Superspectives, le festival qui ouvre la création musicale contemporaine au plus large public présentait le 22 juin une soirée avec Alexis Paul, accompagné de son orgue de barbarie, le vidéaste improvisateur Lionel Palun et le pianiste François Mardirossian unis pour transfigurer l’album Glassworks de Philip Glass. Reportage de Patrick Ducher.
Le moins qu’on puisse dire, c’est que ce concert se méritait ! Le pianiste François Mardirossian confie qu’à chaque fois qu’il joue du Philip Glass… il pleut à verse ! Une heure et demie avant de commencer, le ciel lyonnais s’obscurcit, la grêle commence à tomber, suivie de grosses gouttes de pluie. Un mail tombe aussi, 45 minutes avant le début du concert : celui-ci est finalement maintenu. Miracle : le public était au rendez-vous à l’occasion de cette 4ème édition du festival Superspectives qui explore cette année les liens entre musique et environnement. Abrités sous d’immenses platanes ou assis sur des bancs d’école placés sous le préau de la cour de la maison de Lorette, les spectateurs se sont délectés d’une soirée exceptionnelle.

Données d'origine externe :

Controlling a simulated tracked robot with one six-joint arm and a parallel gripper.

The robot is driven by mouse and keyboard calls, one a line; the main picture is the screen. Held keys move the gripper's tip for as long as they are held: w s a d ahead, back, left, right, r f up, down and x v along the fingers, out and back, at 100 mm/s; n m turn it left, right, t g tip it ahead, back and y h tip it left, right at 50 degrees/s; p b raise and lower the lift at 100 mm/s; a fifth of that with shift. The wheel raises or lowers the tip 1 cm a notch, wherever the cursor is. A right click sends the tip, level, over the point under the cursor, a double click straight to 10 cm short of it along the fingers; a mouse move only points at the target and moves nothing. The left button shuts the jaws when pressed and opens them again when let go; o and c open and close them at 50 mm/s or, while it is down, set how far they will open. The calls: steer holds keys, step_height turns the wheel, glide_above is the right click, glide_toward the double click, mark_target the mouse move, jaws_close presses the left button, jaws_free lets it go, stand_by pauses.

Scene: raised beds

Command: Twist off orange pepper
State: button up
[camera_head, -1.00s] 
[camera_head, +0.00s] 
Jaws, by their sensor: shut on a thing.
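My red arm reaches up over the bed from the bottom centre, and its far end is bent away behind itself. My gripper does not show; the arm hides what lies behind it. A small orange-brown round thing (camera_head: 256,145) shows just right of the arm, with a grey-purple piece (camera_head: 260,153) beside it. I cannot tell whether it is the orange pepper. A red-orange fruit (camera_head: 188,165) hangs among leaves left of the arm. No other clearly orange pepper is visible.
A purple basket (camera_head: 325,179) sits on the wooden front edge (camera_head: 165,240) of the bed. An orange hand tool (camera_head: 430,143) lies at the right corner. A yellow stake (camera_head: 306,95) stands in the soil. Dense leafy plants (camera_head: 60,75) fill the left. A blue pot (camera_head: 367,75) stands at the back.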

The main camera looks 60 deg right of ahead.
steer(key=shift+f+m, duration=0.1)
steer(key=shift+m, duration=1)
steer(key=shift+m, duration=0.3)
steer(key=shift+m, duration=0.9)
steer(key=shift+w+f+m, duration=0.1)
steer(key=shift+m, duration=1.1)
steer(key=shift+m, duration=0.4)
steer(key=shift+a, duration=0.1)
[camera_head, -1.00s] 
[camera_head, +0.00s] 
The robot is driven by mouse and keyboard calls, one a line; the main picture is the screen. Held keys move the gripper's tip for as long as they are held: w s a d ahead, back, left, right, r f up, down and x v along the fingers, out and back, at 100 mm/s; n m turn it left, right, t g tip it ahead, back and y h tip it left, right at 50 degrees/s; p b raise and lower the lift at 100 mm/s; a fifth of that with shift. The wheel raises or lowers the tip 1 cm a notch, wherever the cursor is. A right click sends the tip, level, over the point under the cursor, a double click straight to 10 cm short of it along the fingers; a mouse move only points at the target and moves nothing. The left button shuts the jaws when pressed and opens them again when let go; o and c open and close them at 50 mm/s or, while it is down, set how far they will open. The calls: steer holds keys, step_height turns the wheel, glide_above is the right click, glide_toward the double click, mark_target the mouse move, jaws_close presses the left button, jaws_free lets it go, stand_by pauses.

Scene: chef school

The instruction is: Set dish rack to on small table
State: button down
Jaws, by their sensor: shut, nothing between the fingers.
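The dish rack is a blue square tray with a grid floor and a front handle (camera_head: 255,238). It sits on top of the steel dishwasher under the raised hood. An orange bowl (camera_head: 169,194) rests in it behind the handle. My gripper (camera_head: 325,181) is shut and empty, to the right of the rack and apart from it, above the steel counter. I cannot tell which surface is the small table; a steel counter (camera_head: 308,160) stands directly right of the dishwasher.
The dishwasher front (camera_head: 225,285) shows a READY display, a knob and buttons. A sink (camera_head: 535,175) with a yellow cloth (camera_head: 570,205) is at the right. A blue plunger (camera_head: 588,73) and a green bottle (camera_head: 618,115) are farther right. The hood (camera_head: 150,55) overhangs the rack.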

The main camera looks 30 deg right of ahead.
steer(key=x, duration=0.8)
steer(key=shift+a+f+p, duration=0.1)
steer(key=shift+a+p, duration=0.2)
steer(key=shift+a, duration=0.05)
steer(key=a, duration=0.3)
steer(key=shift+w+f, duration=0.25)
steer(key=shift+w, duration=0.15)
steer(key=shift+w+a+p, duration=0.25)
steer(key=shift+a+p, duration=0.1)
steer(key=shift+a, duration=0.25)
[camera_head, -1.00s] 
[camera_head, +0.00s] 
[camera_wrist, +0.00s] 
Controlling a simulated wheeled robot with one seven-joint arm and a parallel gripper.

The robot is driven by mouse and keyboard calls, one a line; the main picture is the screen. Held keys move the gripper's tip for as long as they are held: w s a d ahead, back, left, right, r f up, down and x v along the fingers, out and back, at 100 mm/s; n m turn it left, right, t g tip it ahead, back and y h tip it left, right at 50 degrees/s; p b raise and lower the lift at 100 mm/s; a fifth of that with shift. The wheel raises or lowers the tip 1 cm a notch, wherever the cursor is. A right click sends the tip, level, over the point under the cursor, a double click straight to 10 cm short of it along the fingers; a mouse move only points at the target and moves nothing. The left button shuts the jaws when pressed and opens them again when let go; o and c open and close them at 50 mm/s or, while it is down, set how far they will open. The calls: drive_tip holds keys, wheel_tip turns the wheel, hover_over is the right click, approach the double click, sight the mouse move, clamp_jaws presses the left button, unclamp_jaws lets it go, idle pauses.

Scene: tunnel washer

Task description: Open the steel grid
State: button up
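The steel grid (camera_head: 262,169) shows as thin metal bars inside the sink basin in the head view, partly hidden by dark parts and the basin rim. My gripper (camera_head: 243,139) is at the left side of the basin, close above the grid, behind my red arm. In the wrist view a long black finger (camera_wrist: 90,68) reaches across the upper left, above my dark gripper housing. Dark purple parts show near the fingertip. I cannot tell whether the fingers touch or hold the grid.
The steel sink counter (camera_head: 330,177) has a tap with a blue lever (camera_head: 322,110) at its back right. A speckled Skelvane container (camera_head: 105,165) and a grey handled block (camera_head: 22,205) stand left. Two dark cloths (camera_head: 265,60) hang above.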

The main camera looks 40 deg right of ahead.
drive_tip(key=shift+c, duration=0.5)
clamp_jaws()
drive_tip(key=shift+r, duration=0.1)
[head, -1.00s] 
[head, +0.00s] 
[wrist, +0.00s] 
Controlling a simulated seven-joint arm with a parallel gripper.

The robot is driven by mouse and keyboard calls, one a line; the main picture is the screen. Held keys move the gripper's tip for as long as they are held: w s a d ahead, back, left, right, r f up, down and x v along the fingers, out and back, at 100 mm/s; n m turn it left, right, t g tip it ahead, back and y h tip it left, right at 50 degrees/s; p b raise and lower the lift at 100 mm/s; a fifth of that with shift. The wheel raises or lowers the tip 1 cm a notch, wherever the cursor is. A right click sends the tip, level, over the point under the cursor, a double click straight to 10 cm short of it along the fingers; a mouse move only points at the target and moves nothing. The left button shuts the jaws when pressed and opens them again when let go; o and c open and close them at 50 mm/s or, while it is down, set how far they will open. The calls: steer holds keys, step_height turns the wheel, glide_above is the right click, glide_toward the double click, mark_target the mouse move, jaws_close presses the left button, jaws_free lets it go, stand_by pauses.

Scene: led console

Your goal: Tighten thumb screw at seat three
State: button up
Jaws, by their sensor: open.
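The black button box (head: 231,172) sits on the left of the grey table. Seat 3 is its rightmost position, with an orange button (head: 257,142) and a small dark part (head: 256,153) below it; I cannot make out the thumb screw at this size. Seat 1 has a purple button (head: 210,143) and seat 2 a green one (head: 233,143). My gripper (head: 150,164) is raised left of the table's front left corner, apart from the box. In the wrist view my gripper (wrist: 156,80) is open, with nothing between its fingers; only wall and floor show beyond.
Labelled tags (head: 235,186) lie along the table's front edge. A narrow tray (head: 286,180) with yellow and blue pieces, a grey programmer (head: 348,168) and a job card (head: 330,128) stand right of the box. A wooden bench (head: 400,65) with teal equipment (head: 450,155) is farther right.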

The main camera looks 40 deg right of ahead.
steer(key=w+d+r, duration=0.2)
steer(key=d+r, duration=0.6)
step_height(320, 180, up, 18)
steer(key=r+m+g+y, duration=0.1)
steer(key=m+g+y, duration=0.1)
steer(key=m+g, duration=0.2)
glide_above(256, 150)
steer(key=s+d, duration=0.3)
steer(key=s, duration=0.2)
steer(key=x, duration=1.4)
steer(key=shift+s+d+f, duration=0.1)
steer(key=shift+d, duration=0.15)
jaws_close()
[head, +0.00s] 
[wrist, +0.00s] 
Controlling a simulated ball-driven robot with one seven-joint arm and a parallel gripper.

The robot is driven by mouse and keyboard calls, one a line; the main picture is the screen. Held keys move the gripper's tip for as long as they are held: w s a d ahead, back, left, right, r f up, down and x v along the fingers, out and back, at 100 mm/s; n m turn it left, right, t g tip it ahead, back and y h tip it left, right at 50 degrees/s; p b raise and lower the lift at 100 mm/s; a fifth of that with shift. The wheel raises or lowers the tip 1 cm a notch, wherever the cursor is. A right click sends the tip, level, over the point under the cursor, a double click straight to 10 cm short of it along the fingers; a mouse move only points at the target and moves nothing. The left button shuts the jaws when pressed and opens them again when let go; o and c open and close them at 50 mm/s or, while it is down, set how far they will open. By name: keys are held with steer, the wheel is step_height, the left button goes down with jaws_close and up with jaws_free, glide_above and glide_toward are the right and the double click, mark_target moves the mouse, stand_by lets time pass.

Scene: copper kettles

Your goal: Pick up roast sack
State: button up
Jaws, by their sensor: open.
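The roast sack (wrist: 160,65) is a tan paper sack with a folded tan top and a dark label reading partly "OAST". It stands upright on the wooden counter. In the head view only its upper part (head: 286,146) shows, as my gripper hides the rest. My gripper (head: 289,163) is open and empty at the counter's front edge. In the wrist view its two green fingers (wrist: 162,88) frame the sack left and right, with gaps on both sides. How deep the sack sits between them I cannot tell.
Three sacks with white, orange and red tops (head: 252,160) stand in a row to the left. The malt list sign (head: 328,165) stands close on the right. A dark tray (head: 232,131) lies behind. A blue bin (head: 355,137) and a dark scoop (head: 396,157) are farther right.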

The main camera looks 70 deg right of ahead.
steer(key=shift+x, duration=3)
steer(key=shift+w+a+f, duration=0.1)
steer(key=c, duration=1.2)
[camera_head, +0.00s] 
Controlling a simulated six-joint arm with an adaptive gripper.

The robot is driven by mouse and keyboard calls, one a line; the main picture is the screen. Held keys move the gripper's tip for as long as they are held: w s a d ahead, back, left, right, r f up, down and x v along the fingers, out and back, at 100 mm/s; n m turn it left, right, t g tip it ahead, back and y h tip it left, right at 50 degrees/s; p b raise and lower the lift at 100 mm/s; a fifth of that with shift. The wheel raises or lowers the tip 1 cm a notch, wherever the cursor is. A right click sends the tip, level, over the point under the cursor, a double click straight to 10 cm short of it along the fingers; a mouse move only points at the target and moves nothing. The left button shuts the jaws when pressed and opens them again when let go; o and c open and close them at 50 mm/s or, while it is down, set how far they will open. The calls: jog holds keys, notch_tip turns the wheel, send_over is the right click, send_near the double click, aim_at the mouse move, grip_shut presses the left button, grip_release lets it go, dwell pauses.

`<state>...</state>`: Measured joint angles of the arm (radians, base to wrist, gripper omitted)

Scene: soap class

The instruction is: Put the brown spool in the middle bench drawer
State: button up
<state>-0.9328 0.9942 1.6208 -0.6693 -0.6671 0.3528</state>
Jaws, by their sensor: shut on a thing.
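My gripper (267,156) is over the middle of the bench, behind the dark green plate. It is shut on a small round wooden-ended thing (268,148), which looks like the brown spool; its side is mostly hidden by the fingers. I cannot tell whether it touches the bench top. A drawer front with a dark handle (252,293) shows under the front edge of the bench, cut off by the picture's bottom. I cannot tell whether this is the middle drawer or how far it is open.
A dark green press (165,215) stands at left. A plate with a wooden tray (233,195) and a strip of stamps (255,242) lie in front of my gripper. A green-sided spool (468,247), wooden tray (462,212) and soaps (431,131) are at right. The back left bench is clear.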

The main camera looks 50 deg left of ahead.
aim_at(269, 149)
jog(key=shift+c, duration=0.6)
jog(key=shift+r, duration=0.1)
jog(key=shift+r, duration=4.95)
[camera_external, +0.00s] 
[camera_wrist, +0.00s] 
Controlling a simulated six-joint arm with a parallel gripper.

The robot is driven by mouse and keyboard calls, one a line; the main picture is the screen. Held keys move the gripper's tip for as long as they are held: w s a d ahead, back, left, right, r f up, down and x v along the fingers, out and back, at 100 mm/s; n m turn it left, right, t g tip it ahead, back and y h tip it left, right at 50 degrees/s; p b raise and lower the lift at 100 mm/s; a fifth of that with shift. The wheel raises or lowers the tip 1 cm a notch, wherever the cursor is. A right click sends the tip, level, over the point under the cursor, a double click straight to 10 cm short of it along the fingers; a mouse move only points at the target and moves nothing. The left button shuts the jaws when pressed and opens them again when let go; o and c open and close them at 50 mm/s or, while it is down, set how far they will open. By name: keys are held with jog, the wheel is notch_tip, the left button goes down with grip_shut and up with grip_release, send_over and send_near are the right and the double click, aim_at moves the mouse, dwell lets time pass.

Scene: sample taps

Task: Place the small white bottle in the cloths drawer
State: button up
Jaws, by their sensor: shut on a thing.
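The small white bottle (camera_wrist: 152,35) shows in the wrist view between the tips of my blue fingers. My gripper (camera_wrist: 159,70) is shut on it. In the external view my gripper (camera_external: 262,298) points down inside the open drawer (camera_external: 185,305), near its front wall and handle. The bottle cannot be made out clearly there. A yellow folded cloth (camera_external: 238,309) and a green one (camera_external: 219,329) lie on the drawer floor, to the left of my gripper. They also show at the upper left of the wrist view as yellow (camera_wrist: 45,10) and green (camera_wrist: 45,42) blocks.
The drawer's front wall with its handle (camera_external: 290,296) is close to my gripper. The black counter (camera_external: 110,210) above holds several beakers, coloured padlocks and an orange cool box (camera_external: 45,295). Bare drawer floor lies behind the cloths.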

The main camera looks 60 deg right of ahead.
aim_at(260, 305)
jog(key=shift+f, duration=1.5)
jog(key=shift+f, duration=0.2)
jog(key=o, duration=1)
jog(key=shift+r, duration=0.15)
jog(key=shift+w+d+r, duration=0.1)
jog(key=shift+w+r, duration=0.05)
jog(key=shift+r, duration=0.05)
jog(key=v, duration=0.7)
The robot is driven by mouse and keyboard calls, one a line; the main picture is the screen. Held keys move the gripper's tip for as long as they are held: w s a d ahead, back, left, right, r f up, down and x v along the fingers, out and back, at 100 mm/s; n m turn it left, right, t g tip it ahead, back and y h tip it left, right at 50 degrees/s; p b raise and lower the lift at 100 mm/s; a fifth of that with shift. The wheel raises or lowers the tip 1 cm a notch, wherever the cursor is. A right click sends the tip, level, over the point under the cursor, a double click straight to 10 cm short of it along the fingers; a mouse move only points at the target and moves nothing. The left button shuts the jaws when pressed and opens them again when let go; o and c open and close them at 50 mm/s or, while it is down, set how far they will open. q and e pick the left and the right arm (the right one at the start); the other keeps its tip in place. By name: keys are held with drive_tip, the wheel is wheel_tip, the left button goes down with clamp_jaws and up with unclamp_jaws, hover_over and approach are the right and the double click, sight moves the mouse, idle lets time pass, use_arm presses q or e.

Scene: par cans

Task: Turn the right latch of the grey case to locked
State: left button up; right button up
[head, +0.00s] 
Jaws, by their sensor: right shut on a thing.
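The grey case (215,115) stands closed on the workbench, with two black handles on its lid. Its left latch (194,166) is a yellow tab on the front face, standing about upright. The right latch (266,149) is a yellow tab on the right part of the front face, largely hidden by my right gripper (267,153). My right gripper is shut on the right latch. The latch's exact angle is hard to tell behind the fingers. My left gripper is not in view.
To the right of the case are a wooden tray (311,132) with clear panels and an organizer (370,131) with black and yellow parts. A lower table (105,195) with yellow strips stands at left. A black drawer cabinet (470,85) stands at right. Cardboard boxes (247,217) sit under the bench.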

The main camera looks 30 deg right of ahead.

Cette musique nécessite qu’on rentre en elle, qu’on l’accepte, qu’on se laisse bercer par elle. Étant adolescent, j’avais écouté “Glassworks” (1981), l’album qui a fait la renommée de Philip Glass. Impossible de savoir pourquoi, car j’étais plutôt branché rock dur à l’époque. Peut-être que la tronche de faux Lou Reed du compositeur américain m’avait interloqué ? Ou alors le côté répétitif et mélodieux de ses compositions m’avait tout simplement envoûté ? Plus tard, j’ai trouvé des passerelles vers la musique de Brian Eno (“Music For Airports”), Robert Fripp et ses boucles électroniques (dont les “Frippertronics” préfigurent le renouveau de King Crimson) et David Byrne (“My Life In The Bush Of Ghosts”) au début et au milieu des années 80.
La pluie fait des claquettes…
La description du concert sur le programme est étrange : “musique minimaliste, orgue, vidéo et piano”. En fait d’orgue, j’ai eu l’impression d’assister à un concert de la grande époque de Tangerine Dream (période “Zeit”) ou Klaus Schulze (“Timewind”) des années planantes baba cool.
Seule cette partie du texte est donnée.